An Anniversary NOT to be celebrated!

Well one year has officially passed since my official D Day of December 10, 2015. I don’t know how I have made it this far, but here I am still standing, albeit slightly wobbly every now and then.
I definitely wish I didn’t recall this dreaded date. However, ever since that day…I have become ridiculously and astutely conscious of dates.
I have never hurt like this before…EVER. I never thought I could pull through this darkness and pain. Even though I know there will be setbacks going forward…I am in a much better place mentally and physically. I am still committed to the cause of “fighting the fight” in making our marriage stronger from this and continuing to build our family’s foundation to resist any threats going forward.We are doing extremely well and the love we have for each other has reached new heights. It is AMAZING!
I am consciously working on driving out the darkness…bit by bit…step by step…day by day.

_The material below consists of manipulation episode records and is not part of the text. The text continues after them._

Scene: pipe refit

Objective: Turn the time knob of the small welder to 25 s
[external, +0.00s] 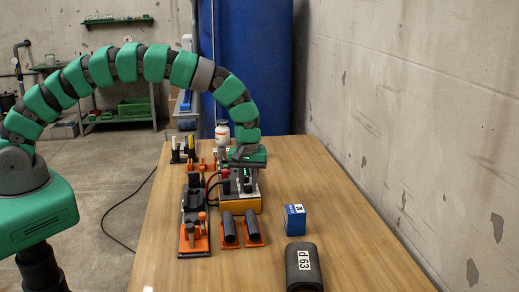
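The small welder is most likely the orange and grey box (248,206) on the table, though no label on it can be read. My gripper (243,186) points down right over it and hides much of its top. Its fingers are too small and crowded to tell whether they are open or shut, or touching anything. I cannot make out the time knob or its scale from here. A small red part (225,172) stands up at the left of the gripper. Dark cables run from the box's left side.
A black and orange clamp tool (194,238) lies left. Two black pipe pieces (228,228) (252,228) rest on orange bases in front. A white bottle (222,134) is behind.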

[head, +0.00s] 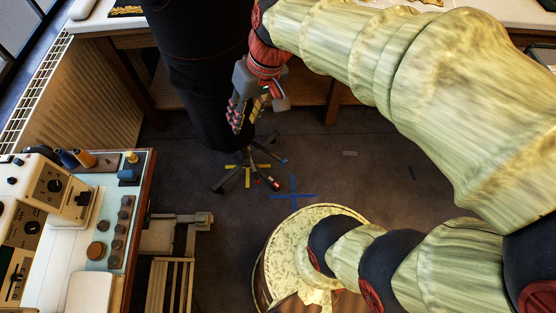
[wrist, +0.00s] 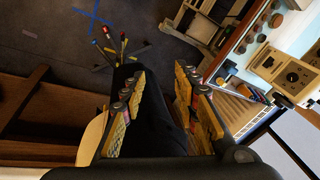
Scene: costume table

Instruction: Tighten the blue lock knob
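A dark dress form (head: 205,85) stands on a splayed-leg stand (head: 250,170) whose legs have coloured tips, among them a blue tip (head: 284,160) and a red one. I cannot pick out a blue lock knob on the stand with certainty; the upper stand is hidden by the form. My gripper (head: 247,118) hangs at the right side of the form, fingers pointing down. In the wrist view its two yellow-and-black fingers (wrist: 158,105) are spread apart, with the dark form between and below them. No knob is held. The stand legs (wrist: 120,48) show beyond the fingertips.
A sewing table (head: 140,215) at left carries a machine, spools and a small blue object (head: 128,177). A round patterned stool (head: 283,240) stands in front, below my arm. A wooden table (head: 320,95) is behind. A blue tape cross (head: 293,195) marks clear floor.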

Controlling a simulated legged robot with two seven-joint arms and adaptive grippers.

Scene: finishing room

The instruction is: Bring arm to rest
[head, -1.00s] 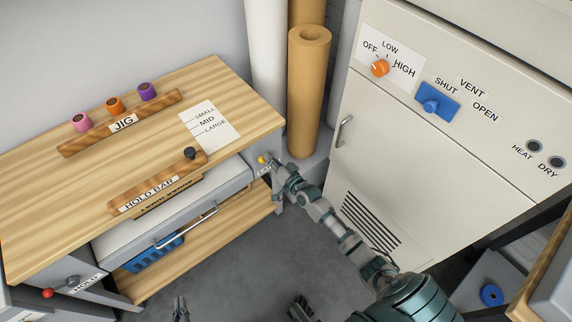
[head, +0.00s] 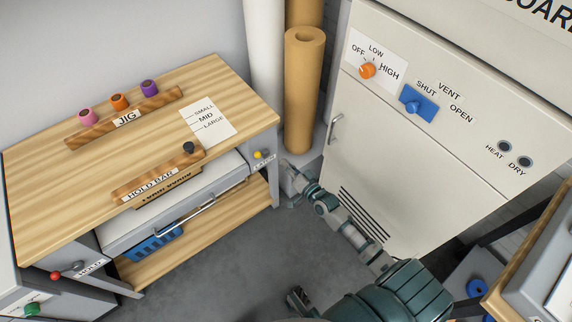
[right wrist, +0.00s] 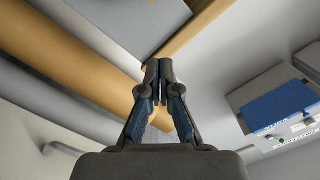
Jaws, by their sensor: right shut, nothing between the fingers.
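My right arm reaches in from the lower right in the head view. Its gripper (head: 290,174) is beside the right end of the wooden-topped bench, a little below and right of the yellow button (head: 258,154), and apart from it. In the right wrist view the two fingers of my right gripper (right wrist: 159,68) meet at the tips, with nothing between them.
The bench top (head: 60,190) carries a jig (head: 150,112) and a hold bar (head: 140,188). Cardboard rolls (head: 304,95) stand behind the right gripper. A pale cabinet (head: 420,160) with knobs rises on the right. Grey floor (head: 220,270) is open in front of the bench.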

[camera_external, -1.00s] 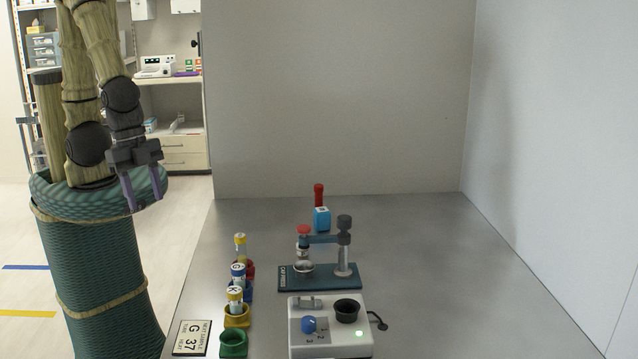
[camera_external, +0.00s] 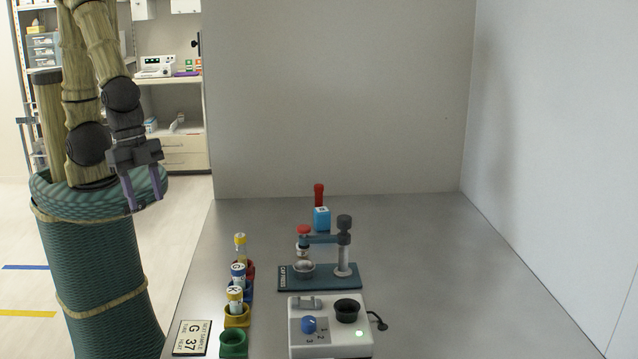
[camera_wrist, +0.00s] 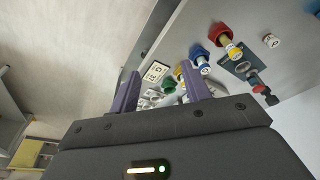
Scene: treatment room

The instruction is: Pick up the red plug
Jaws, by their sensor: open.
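An upright red piece (camera_external: 319,191) with a wider top, which looks like the red plug, shows at the back of the table, directly above a blue cube (camera_external: 322,219) in the picture. I cannot tell whether it stands on the cube or behind it. I cannot make it out surely in the wrist view. My gripper (camera_external: 146,203) is open and empty, high at the left beside the table, far from the red piece. Its two purple fingers show apart in the wrist view (camera_wrist: 160,68).
A cap press (camera_external: 350,277) with a red knob (camera_external: 303,229) stands mid-table. A white device (camera_external: 330,342) with a blue dial is in front. Capped tubes (camera_external: 238,272) stand in coloured holders at left, beside an empty green holder (camera_external: 233,344) and a sign (camera_external: 192,338). The table's right side is clear.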

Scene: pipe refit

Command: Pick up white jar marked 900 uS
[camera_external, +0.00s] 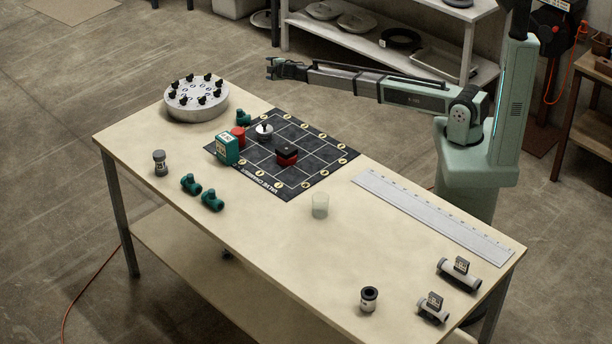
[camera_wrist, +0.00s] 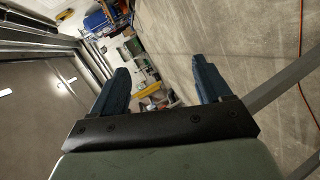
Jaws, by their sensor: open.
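Two small jars with dark tops stand on the table. One (camera_external: 160,163), greyish, is near the table's left end; the other (camera_external: 369,299), with a pale label, is near the front right. Their markings are too small to read, so I cannot tell which is marked 900 uS. A pale translucent cup or jar (camera_external: 320,206) stands near the table's middle, with no readable mark. My gripper (camera_external: 269,69) is raised beyond the table's far edge, away from all jars. In the wrist view its two fingers (camera_wrist: 164,72) are apart with nothing between them.
A dark gridded mat (camera_external: 318,178) holds a teal box, a red piece and other small items. A round dial-like block (camera_external: 196,100) stands at the left. Teal fittings (camera_external: 191,184), a long ruler (camera_external: 432,215) and pipe pieces (camera_external: 459,275) lie around. The front middle is clear.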

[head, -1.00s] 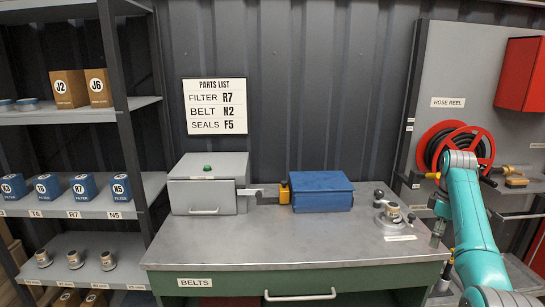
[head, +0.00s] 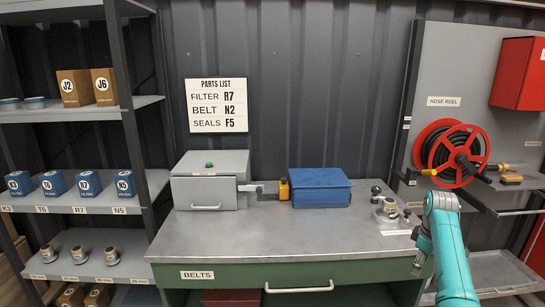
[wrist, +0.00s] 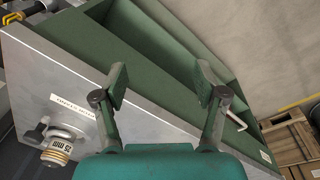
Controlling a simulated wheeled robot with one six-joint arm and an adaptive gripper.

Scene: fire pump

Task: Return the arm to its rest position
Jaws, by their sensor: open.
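My teal arm (head: 450,250) shows at the lower right of the head view, bent with its elbow raised in front of the bench's right end. My gripper (head: 418,266) hangs low beside the right front corner of the bench (head: 290,236), pointing down. In the wrist view my gripper (wrist: 161,85) has its two fingers spread wide with nothing between them. Behind the fingers is the green bench body and its grey top edge. The fingers' exact distance from the bench cannot be told.
A metal coupling fixture (head: 388,208) stands at the bench's right end. A grey box (head: 209,190) and a blue box (head: 320,190) stand at its back. A hose reel (head: 452,152) hangs behind my arm. Wooden crates (wrist: 295,140) show at the wrist view's right. The bench's middle is clear.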

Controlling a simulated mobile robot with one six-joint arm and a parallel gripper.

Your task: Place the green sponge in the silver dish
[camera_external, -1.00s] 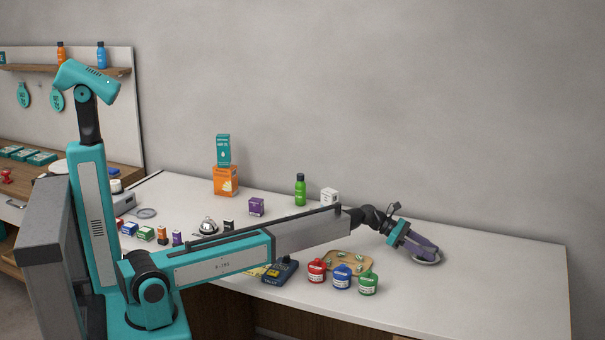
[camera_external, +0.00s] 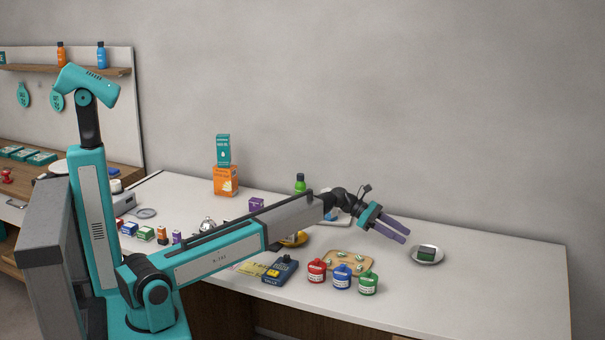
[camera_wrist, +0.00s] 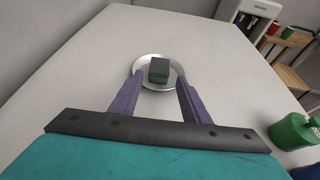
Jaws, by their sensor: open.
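The green sponge (camera_external: 427,252) has a dark top layer and lies in the silver dish (camera_external: 412,257) on the right part of the counter. In the wrist view the sponge (camera_wrist: 159,70) sits near the middle of the round dish (camera_wrist: 147,84), inside its rim. My gripper (camera_external: 408,235) is open and empty, up and to the left of the dish in the external view. In the wrist view its two purple fingers (camera_wrist: 158,98) are spread apart, with the dish beyond them. They look clear of the sponge.
Red (camera_external: 317,271), blue (camera_external: 342,277) and green (camera_external: 368,283) jars stand near the counter's front edge. A wooden tray (camera_external: 330,262) with small items lies behind them. The counter right of the dish is clear.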

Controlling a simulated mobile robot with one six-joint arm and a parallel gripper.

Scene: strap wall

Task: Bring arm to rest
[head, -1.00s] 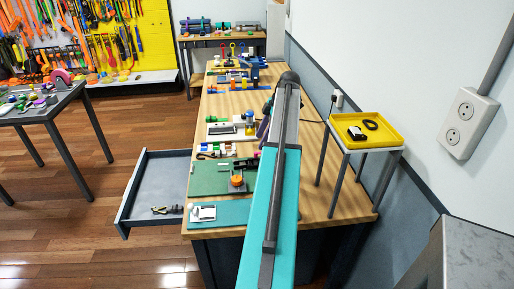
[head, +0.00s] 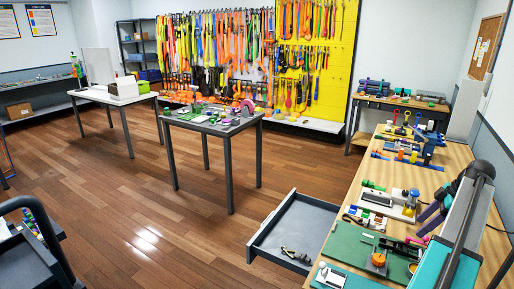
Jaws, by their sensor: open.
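My arm's teal link (head: 440,255) rises at the lower right of the head view to a dark rounded joint (head: 482,170), over the right side of the wooden workbench (head: 455,160). Beyond that joint the rest of the arm is hidden. My gripper cannot be made out in the head view. A dark purple shape (head: 432,206) shows just left of the arm; I cannot tell what it is.
A drawer (head: 262,240) stands pulled out left of the workbench, with a tool (head: 296,257) inside. Green mats and small parts cover the bench's near end. A dark-legged table (head: 226,130) and a white table (head: 90,94) stand left. Floor between is clear.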

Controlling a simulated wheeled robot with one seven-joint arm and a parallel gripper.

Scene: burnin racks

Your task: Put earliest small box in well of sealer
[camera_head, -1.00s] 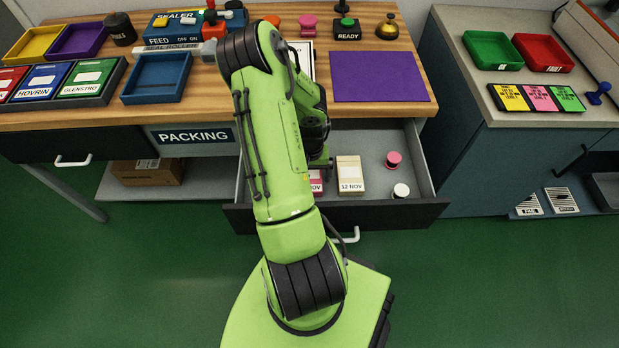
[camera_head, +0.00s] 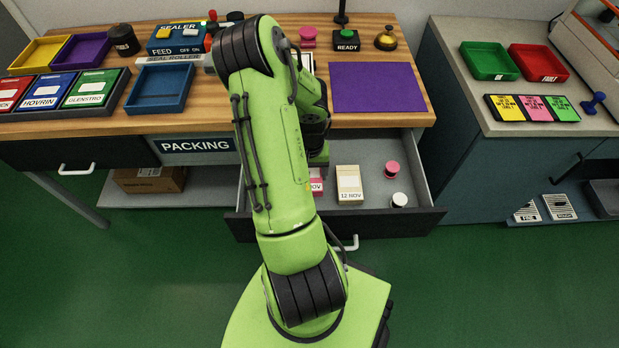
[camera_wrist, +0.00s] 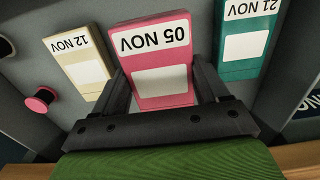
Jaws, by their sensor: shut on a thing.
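A pink small box labelled 05 NOV (camera_wrist: 160,85) is between the fingers of my gripper (camera_wrist: 163,80), which is shut on it. In the head view only a corner of the pink box (camera_head: 317,185) shows beside my arm. A cream box labelled 12 NOV (camera_wrist: 80,65) stands to its left in the wrist view, and in the head view (camera_head: 349,184) to its right. A teal box labelled 21 NOV (camera_wrist: 246,45) is on the other side; my arm hides it in the head view.
The boxes are in an open drawer (camera_head: 415,190) with a pink spool (camera_head: 392,169) and a white spool (camera_head: 399,200). On the bench are a blue tray (camera_head: 160,102), a purple mat (camera_head: 377,87), a READY button (camera_head: 346,42) and a bell (camera_head: 386,38).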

I am trying my best to fight the urge to allow “her” into my thoughts…but unfortunately I am not there as yet…but with time I am certain she will be pushed deeper into my faraway garbage storage where she will hopefully hardly come out from. I have regretfully stalked her profile pic and seen her baby and tattooed eyebrows. The good news is that the baby, a cute little girl, thankfully looks just like her handsome daddy. Funny enough…this was pointed out to me…as for some odd reason I never thought it could be my husband’s baby in the first place. The great news is, as shallow as it is, her eyebrows are hideous and look like big ass rectangles spray painted on using a stencil. This gives me a little evil satisfaction as I am sure she still has her flawless ass. Beeatch!
I recently saw the movie “Collateral Beauty” and realised that is what my husband’s affair has given us. We are a much stronger couple now and are feeling an amazing love once again for each other. And trust me we had some incredible intense soulmate kinda love before life management got in our way and was almost completely destroyed by two very selfish people.
The hardest part for me still exists….accepting the aftermath of it all. The affair is killer but what was done and said after by my husband still hurts me intensely and is what haunts and challenges me in becoming completely pain free. I hope with more time this will also diminish and not negatively affect our progress.
I really do hope one day it will not matter anymore, that we will be free from any further hurt from this affair, that we will be better protected and impenetrable to any outside threats, that we will continue to cherish the second chance we have been given and that our love will continue to become stronger and more alive together.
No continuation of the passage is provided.